Si un fin trait d’esprit nous venait en tête, on aurait amplement l’occasion de le roder en regardant aller la Flanelle, qui a encore cédé deux fois à court d’un homme contre les Sabres de Buffalo, jeudi soir, dans une gênante déconfiture de 6-1.

Il y a un peu moins d’un mois, La Presse s’était penchée sur le désavantage numérique lamentable du CH. « Ça ne fonctionne pas », avait froidement analysé Johnathan Kovacevic, qui avait expliqué les difficultés de son équipe à appliquer efficacement le schéma du « diamant », pourtant très répandu dans la ligue.

Le défenseur s’était exprimé ainsi : « La tendance a commencé il y a six ou sept matchs. [Nos adversaires] ont commencé à nous exposer avec des jeux en bas de la zone, où on leur donnait trop d’espace. »

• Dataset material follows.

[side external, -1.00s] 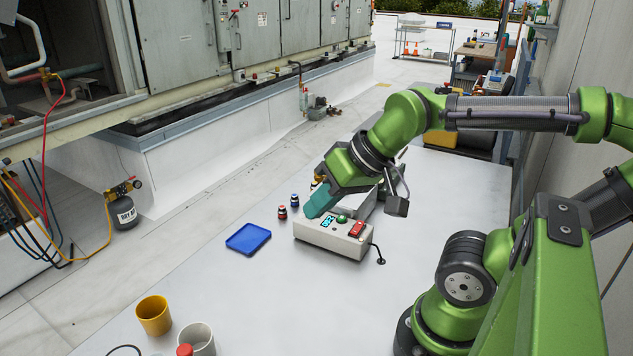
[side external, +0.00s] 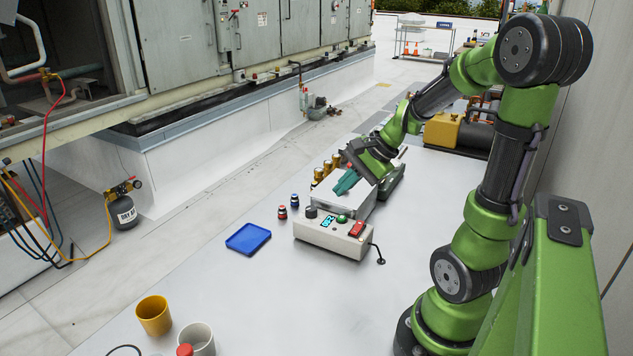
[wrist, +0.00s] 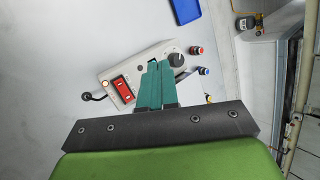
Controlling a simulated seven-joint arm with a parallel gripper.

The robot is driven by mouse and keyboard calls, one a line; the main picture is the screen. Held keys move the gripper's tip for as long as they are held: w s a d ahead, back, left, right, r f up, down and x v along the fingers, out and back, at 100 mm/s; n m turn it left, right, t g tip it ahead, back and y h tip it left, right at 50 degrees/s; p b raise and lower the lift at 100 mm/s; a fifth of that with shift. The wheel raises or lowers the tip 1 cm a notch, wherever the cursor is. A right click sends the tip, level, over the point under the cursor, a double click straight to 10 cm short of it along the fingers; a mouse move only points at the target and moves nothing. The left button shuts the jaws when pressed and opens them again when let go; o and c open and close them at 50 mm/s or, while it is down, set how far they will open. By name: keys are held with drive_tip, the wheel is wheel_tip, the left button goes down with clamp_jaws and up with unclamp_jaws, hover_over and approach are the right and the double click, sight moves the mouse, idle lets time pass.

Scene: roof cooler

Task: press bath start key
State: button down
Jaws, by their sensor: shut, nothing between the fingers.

Le Canadien en a maintenant disputé 13 depuis cette remarque de Kovacevic. En ajoutant les « six ou sept » qu’il avait évoqués, ça ferait donc une vingtaine de joutes que la lacune est connue. Cette même lacune que les Sabres ont exploitée deux fois en moins de deux minutes. Sur leur premier filet, Jeff Skinner a eu quelque chose comme 127 heures pour planifier sa remise transversale à Casey Mittelstadt. Sur leur deuxième, l’échange entre Alex Tuch et Skinner a été plus rapide, mais le scénario était le même : les deux attaquants des Sabres ont eu tout l’espace voulu pour travailler à leur aise près du filet défendu par le pauvre Jake Allen.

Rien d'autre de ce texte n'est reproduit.